▶ WHAT IS REQUIRED:
Skip every picture, and output exactly the lines starting at the one with "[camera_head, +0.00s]" and running through the last line of the material below.

▶ SUPPLIED MATERIAL:

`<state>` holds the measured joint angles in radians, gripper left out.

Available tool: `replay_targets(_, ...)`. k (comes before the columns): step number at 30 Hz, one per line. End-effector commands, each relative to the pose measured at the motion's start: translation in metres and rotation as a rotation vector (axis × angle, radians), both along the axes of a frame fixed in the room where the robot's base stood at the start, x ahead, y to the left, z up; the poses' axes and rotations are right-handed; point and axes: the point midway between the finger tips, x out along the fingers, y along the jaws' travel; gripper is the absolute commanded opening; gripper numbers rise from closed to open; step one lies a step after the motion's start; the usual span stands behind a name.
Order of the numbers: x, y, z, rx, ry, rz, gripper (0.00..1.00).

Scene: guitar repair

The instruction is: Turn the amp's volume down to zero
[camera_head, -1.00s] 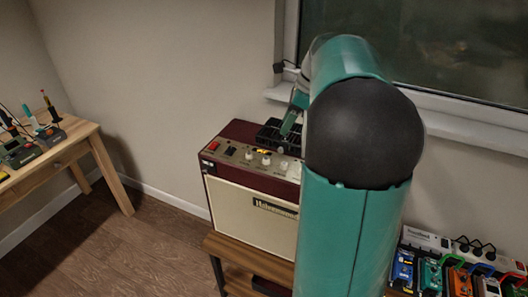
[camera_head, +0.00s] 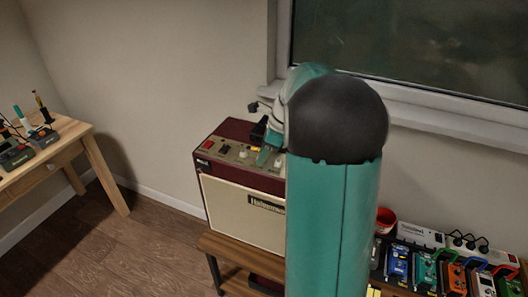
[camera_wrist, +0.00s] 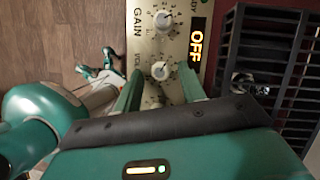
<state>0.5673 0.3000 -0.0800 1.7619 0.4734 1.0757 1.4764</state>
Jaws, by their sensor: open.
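The amp (camera_head: 238,212) is a maroon and cream box with a control panel on top. In the wrist view, the panel shows the volume knob (camera_wrist: 159,70), pale and round, beside partly hidden lettering that starts "VOL". The gain knob (camera_wrist: 162,21) is above it in the picture. An orange display (camera_wrist: 198,40) reads "OFF". My gripper (camera_wrist: 161,76) is open, its two green fingers on either side of the volume knob in the picture. I cannot tell whether they touch it. In the head view, my gripper (camera_head: 266,156) is over the panel; my arm hides the amp's right part.
A dark slatted vent (camera_wrist: 265,60) lies right of the panel in the wrist view. The amp stands on a wooden stand (camera_head: 225,250). A red cup (camera_head: 385,221) and several effect pedals (camera_head: 425,270) are at the right. A wooden workbench (camera_head: 75,135) is at the left.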

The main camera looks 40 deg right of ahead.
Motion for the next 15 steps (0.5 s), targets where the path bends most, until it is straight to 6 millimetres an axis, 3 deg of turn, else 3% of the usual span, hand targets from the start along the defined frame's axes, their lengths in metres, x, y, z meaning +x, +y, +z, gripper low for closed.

▶ SOLUTION TO THIS PROBLEM:
[camera_head, +0.00s] 
[camera_wrist, +0.00s] 
<state>0.5673 0.3000 -0.0800 1.7619 0.4734 1.0757 1.4764</state>
Jaws, by their sensor: open.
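The amp (camera_head: 238,212) is a maroon and cream box with a control panel on top. In the wrist view, the panel shows the volume knob (camera_wrist: 159,70), pale and round, beside partly hidden lettering that starts "VOL". The gain knob (camera_wrist: 162,21) is above it in the picture. An orange display (camera_wrist: 198,40) reads "OFF". My gripper (camera_wrist: 161,76) is open, its two green fingers on either side of the volume knob in the picture. I cannot tell whether they touch it. In the head view, my gripper (camera_head: 266,156) is over the panel; my arm hides the amp's right part.
A dark slatted vent (camera_wrist: 265,60) lies right of the panel in the wrist view. The amp stands on a wooden stand (camera_head: 225,250). A red cup (camera_head: 385,221) and several effect pedals (camera_head: 425,270) are at the right. A wooden workbench (camera_head: 75,135) is at the left.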

The main camera looks 40 deg right of ahead.
Motion for the next 15 steps (0.5 s), targets where the path bends most, until it is straight to 6 millimetres an axis, 3 deg of turn, else 3% of the usual span, hand targets from the start along the defined frame's axes, their lengths in metres, x, y, z meaning +x, +y, +z, gripper low for closed.

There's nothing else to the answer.